Il caso Tripi non è una mosca bianca. Il problema della precarietà nel mondo della stampa è un tema ricorrente che da anni è nell’agenda tanto dell’ordine quanto dei sindacati. Il tema ha portato il Consiglio Nazionale dell’Ordine nel 2011 ad apporvare la Carta di Firenze, un documento deontologico inserito nel Testo Unico dei Doveri. La Carta è stata dedicata alla memoria di Pierpaolo Faggiano, giornalista del Correre del Mezzogiorno, che nel 2011 si tolse la vita motivando il gesto con il dolore causato dalla sua situazione di precarietà lavorativa.

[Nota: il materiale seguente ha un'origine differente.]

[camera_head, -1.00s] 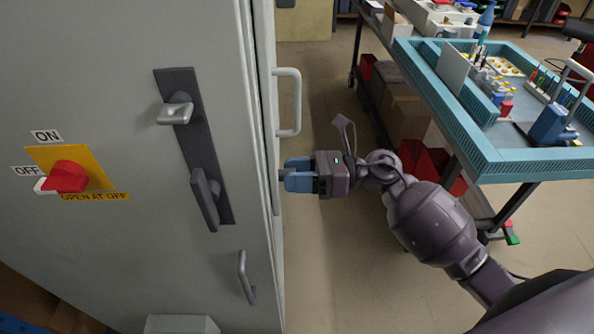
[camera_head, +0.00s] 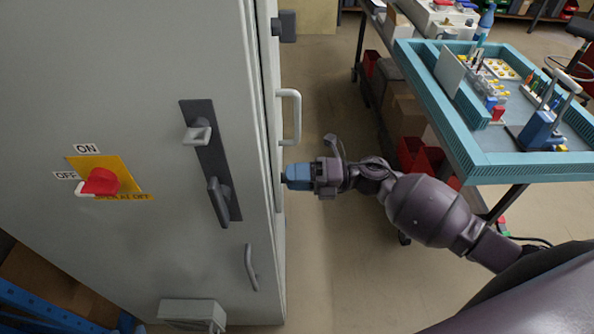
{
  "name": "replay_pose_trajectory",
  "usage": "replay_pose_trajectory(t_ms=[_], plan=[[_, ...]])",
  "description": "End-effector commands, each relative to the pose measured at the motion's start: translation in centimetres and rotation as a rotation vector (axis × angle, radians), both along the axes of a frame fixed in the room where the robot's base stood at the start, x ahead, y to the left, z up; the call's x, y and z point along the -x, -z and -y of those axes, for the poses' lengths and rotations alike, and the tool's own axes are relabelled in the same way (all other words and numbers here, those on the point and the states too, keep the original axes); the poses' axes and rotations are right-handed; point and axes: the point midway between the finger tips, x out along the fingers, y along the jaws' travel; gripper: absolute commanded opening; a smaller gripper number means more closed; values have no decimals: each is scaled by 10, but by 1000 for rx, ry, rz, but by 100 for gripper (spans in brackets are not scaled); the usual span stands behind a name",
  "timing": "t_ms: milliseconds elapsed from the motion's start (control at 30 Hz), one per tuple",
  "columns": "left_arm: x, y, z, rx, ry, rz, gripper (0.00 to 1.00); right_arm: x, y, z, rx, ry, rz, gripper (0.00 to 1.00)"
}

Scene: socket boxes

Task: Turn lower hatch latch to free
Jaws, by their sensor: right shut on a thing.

“Tripi ha fatto una richiesta legittima e l’azienda ha sospeso ogni tipo rapporto di lavoro con lui – spiega Silvia Garbarino dell’Associazione Stampa Subalpina –. Il collega insieme al Coordinamento dei precari di Repubblica, costituito 2 anni fa, ha intentato causa a La Repubblica. Ci troviamo qui perché, pur essendo Tripi palermitano, la sede legale di Gedi è a Torino”.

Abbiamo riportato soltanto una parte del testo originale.